◆ **Work to be completed**
Locate the line that contains "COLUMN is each". Print it and each following line through the end of the listing, verbatim, and nothing more.

◆ **Data block**
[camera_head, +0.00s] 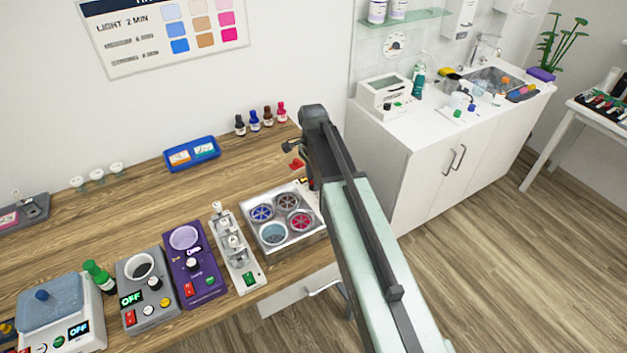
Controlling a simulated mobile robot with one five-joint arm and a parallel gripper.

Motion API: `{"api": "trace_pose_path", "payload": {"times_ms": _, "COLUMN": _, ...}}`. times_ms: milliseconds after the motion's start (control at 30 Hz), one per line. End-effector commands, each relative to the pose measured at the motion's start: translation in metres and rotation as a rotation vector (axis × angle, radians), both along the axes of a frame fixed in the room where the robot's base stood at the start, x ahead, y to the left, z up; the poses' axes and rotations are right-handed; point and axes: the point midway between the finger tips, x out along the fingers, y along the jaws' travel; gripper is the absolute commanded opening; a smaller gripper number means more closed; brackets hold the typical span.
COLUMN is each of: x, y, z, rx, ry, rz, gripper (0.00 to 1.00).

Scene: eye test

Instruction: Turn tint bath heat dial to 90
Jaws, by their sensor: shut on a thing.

◆ **Answer to the problem**
COLUMN is each of: x, y, z, rx, ry, rz, gripper (0.00 to 1.00).

Scene: eye test

Instruction: Turn tint bath heat dial to 90
Jaws, by their sensor: shut on a thing.

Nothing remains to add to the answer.